*Task:*
Return, unaltered, every line from the beginning of the material below up to and including the one with "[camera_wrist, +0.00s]".

*Data extract:*
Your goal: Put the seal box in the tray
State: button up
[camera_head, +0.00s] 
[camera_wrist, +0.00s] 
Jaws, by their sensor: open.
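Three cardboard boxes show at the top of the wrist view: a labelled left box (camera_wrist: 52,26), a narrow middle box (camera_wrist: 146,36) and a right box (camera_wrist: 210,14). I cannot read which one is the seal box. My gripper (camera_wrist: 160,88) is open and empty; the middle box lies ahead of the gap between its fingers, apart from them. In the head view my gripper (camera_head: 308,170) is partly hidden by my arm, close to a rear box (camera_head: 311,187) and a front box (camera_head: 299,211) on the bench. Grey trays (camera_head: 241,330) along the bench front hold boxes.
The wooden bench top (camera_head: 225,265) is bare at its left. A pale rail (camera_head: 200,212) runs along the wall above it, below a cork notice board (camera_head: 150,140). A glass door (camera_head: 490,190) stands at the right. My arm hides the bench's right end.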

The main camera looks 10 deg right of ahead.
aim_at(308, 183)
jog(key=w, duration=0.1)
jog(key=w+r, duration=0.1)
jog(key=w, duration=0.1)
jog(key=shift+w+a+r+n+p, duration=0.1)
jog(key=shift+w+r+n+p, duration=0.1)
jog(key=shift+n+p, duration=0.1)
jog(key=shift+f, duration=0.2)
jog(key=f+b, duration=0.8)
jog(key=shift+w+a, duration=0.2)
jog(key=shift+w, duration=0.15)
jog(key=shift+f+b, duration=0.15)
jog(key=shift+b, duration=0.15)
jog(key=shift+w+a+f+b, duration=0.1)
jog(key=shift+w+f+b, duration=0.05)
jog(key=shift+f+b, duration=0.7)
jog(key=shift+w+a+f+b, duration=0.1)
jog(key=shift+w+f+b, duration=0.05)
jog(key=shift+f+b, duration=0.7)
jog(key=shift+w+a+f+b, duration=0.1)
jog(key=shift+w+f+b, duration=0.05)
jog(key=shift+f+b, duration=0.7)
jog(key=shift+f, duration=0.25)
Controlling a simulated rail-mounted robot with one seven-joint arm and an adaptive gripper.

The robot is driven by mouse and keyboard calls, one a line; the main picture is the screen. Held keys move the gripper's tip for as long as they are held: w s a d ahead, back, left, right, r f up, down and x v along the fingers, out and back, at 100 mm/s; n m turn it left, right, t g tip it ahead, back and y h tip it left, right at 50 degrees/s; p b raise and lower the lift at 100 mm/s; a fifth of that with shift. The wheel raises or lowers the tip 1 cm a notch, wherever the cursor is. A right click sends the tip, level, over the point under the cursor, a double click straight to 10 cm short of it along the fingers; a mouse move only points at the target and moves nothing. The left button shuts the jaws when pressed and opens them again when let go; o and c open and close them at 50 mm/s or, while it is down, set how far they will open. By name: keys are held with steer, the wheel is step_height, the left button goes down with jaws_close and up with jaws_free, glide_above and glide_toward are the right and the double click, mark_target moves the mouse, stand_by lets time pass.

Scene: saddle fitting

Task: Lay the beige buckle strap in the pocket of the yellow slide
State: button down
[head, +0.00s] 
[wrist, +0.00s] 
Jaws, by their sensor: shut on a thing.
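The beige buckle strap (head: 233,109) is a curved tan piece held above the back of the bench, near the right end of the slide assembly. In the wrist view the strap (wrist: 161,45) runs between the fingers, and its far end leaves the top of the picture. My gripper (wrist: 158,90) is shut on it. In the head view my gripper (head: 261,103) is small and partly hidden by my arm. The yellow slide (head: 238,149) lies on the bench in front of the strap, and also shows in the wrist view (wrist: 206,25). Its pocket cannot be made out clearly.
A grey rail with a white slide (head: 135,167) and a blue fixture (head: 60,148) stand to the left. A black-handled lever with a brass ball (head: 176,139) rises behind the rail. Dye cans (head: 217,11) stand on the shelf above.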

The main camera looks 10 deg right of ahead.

*The reply:*
Your goal: Put the seal box in the tray
State: button up
[camera_head, +0.00s] 
[camera_wrist, +0.00s] 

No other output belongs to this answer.